TASK TO COMPLETE. Word for word, restate every line of the listing that follows.

┄┄┄┄┄┄┄┄┄┄

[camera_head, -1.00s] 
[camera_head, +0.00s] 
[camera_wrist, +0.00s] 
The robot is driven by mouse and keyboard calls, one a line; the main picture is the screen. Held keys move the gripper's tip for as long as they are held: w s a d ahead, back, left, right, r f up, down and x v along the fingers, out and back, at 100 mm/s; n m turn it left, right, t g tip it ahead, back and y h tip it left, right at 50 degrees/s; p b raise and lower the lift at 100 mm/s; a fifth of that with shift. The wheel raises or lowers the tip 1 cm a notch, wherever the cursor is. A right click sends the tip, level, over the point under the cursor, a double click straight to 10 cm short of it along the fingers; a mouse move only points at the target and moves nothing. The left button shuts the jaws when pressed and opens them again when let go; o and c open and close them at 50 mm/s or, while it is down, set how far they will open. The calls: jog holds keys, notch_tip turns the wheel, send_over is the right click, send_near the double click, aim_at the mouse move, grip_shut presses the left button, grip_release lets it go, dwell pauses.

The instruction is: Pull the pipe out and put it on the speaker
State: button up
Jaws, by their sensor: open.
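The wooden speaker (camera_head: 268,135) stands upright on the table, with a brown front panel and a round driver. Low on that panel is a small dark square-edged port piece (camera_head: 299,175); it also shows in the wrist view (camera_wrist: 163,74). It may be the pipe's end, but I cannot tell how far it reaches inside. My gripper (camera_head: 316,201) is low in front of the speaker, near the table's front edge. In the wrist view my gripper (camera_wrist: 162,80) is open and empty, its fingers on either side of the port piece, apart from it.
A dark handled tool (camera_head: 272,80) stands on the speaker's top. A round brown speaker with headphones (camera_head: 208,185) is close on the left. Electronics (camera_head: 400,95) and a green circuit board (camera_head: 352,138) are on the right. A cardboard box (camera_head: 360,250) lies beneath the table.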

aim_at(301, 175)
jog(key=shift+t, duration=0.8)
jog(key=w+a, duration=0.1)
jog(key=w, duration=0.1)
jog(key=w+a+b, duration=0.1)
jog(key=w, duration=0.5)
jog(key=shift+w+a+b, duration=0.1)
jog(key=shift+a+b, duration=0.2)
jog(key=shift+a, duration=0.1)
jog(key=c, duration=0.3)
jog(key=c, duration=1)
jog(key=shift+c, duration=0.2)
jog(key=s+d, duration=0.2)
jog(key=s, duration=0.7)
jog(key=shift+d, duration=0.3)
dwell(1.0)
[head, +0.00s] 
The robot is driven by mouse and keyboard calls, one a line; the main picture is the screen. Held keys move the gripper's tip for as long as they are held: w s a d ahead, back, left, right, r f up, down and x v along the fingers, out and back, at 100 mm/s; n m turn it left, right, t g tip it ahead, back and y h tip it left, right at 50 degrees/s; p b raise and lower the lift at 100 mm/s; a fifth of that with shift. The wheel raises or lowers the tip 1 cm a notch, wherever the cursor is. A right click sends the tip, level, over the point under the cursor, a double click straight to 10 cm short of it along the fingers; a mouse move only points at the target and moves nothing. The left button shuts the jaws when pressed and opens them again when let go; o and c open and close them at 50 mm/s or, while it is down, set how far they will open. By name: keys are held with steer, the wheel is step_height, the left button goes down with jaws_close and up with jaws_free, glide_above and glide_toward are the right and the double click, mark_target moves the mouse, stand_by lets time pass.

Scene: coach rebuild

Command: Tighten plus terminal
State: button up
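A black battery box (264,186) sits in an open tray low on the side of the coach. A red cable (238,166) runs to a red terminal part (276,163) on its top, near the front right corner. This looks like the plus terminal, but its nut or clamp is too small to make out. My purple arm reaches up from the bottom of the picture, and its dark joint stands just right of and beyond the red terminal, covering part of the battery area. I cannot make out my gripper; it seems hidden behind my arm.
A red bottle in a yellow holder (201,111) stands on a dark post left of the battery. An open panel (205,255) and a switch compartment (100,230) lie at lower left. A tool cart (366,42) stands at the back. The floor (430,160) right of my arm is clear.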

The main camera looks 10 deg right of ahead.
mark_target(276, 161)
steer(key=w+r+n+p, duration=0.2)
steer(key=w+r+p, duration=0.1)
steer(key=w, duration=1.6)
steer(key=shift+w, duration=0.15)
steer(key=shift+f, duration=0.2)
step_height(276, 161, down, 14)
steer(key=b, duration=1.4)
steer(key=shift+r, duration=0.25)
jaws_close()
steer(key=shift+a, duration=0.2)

┄┄┄┄┄┄┄┄┄┄

ANSWER TO THE TASK.
[camera_head, -1.00s] 
[camera_head, +0.00s] 
[camera_wrist, +0.00s] 
The robot is driven by mouse and keyboard calls, one a line; the main picture is the screen. Held keys move the gripper's tip for as long as they are held: w s a d ahead, back, left, right, r f up, down and x v along the fingers, out and back, at 100 mm/s; n m turn it left, right, t g tip it ahead, back and y h tip it left, right at 50 degrees/s; p b raise and lower the lift at 100 mm/s; a fifth of that with shift. The wheel raises or lowers the tip 1 cm a notch, wherever the cursor is. A right click sends the tip, level, over the point under the cursor, a double click straight to 10 cm short of it along the fingers; a mouse move only points at the target and moves nothing. The left button shuts the jaws when pressed and opens them again when let go; o and c open and close them at 50 mm/s or, while it is down, set how far they will open. The calls: jog holds keys, notch_tip turns the wheel, send_over is the right click, send_near the double click, aim_at the mouse move, grip_shut presses the left button, grip_release lets it go, dwell pauses.

The instruction is: Pull the pipe out and put it on the speaker
State: button up
Jaws, by their sensor: open.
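The wooden speaker (camera_head: 268,135) stands upright on the table, with a brown front panel and a round driver. Low on that panel is a small dark square-edged port piece (camera_head: 299,175); it also shows in the wrist view (camera_wrist: 163,74). It may be the pipe's end, but I cannot tell how far it reaches inside. My gripper (camera_head: 316,201) is low in front of the speaker, near the table's front edge. In the wrist view my gripper (camera_wrist: 162,80) is open and empty, its fingers on either side of the port piece, apart from it.
A dark handled tool (camera_head: 272,80) stands on the speaker's top. A round brown speaker with headphones (camera_head: 208,185) is close on the left. Electronics (camera_head: 400,95) and a green circuit board (camera_head: 352,138) are on the right. A cardboard box (camera_head: 360,250) lies beneath the table.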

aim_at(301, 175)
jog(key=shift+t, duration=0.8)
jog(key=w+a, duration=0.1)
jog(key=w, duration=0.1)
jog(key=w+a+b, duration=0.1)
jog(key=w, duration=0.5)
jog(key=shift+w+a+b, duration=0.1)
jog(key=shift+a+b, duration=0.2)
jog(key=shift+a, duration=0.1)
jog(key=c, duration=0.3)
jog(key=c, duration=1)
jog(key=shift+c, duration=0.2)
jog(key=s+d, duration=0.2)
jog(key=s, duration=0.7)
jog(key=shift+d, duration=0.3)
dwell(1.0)
[head, +0.00s] 
The robot is driven by mouse and keyboard calls, one a line; the main picture is the screen. Held keys move the gripper's tip for as long as they are held: w s a d ahead, back, left, right, r f up, down and x v along the fingers, out and back, at 100 mm/s; n m turn it left, right, t g tip it ahead, back and y h tip it left, right at 50 degrees/s; p b raise and lower the lift at 100 mm/s; a fifth of that with shift. The wheel raises or lowers the tip 1 cm a notch, wherever the cursor is. A right click sends the tip, level, over the point under the cursor, a double click straight to 10 cm short of it along the fingers; a mouse move only points at the target and moves nothing. The left button shuts the jaws when pressed and opens them again when let go; o and c open and close them at 50 mm/s or, while it is down, set how far they will open. By name: keys are held with steer, the wheel is step_height, the left button goes down with jaws_close and up with jaws_free, glide_above and glide_toward are the right and the double click, mark_target moves the mouse, stand_by lets time pass.

Scene: coach rebuild

Command: Tighten plus terminal
State: button up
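A black battery box (264,186) sits in an open tray low on the side of the coach. A red cable (238,166) runs to a red terminal part (276,163) on its top, near the front right corner. This looks like the plus terminal, but its nut or clamp is too small to make out. My purple arm reaches up from the bottom of the picture, and its dark joint stands just right of and beyond the red terminal, covering part of the battery area. I cannot make out my gripper; it seems hidden behind my arm.
A red bottle in a yellow holder (201,111) stands on a dark post left of the battery. An open panel (205,255) and a switch compartment (100,230) lie at lower left. A tool cart (366,42) stands at the back. The floor (430,160) right of my arm is clear.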

The main camera looks 10 deg right of ahead.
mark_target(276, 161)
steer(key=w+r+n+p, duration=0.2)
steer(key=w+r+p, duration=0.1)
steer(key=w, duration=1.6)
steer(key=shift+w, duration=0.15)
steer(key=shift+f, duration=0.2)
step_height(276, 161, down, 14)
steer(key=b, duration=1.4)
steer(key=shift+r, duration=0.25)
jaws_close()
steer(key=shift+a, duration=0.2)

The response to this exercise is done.